Your objective - Copy all of the material below exactly.

Raw data -
________________
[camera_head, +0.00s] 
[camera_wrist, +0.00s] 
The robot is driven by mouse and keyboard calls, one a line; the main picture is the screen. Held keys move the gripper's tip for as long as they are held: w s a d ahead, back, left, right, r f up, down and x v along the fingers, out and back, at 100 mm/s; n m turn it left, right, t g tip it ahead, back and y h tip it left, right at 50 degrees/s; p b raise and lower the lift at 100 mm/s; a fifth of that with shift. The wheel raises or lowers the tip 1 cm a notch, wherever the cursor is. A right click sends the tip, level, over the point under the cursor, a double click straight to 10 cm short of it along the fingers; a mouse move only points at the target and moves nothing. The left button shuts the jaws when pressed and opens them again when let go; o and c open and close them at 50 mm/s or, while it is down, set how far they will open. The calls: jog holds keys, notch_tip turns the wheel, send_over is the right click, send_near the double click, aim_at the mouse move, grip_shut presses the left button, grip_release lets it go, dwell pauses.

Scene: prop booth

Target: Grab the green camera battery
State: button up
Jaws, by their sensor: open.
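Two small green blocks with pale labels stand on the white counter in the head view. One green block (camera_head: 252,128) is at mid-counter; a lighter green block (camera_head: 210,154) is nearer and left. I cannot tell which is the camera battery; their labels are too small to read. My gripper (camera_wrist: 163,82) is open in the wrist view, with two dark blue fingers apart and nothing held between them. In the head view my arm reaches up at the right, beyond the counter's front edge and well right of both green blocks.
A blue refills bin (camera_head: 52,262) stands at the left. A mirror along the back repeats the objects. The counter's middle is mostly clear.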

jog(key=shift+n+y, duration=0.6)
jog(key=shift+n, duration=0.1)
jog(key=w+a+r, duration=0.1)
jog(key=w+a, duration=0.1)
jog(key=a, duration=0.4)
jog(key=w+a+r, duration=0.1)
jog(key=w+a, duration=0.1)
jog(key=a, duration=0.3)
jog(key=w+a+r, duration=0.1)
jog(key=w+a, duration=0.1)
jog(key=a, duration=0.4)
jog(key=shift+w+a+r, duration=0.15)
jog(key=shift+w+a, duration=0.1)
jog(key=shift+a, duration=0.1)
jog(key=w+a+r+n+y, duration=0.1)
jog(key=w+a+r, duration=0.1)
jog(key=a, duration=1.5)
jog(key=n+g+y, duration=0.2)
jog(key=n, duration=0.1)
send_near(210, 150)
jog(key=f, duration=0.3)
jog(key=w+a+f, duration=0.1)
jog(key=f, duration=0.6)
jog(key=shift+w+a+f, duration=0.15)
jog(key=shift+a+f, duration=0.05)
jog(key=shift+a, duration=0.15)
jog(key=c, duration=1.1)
________________
Expected answer -
[camera_head, +0.00s] 
[camera_wrist, +0.00s] 
The robot is driven by mouse and keyboard calls, one a line; the main picture is the screen. Held keys move the gripper's tip for as long as they are held: w s a d ahead, back, left, right, r f up, down and x v along the fingers, out and back, at 100 mm/s; n m turn it left, right, t g tip it ahead, back and y h tip it left, right at 50 degrees/s; p b raise and lower the lift at 100 mm/s; a fifth of that with shift. The wheel raises or lowers the tip 1 cm a notch, wherever the cursor is. A right click sends the tip, level, over the point under the cursor, a double click straight to 10 cm short of it along the fingers; a mouse move only points at the target and moves nothing. The left button shuts the jaws when pressed and opens them again when let go; o and c open and close them at 50 mm/s or, while it is down, set how far they will open. The calls: jog holds keys, notch_tip turns the wheel, send_over is the right click, send_near the double click, aim_at the mouse move, grip_shut presses the left button, grip_release lets it go, dwell pauses.

Scene: prop booth

Target: Grab the green camera battery
State: button up
Jaws, by their sensor: open.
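Two small green blocks with pale labels stand on the white counter in the head view. One green block (camera_head: 252,128) is at mid-counter; a lighter green block (camera_head: 210,154) is nearer and left. I cannot tell which is the camera battery; their labels are too small to read. My gripper (camera_wrist: 163,82) is open in the wrist view, with two dark blue fingers apart and nothing held between them. In the head view my arm reaches up at the right, beyond the counter's front edge and well right of both green blocks.
A blue refills bin (camera_head: 52,262) stands at the left. A mirror along the back repeats the objects. The counter's middle is mostly clear.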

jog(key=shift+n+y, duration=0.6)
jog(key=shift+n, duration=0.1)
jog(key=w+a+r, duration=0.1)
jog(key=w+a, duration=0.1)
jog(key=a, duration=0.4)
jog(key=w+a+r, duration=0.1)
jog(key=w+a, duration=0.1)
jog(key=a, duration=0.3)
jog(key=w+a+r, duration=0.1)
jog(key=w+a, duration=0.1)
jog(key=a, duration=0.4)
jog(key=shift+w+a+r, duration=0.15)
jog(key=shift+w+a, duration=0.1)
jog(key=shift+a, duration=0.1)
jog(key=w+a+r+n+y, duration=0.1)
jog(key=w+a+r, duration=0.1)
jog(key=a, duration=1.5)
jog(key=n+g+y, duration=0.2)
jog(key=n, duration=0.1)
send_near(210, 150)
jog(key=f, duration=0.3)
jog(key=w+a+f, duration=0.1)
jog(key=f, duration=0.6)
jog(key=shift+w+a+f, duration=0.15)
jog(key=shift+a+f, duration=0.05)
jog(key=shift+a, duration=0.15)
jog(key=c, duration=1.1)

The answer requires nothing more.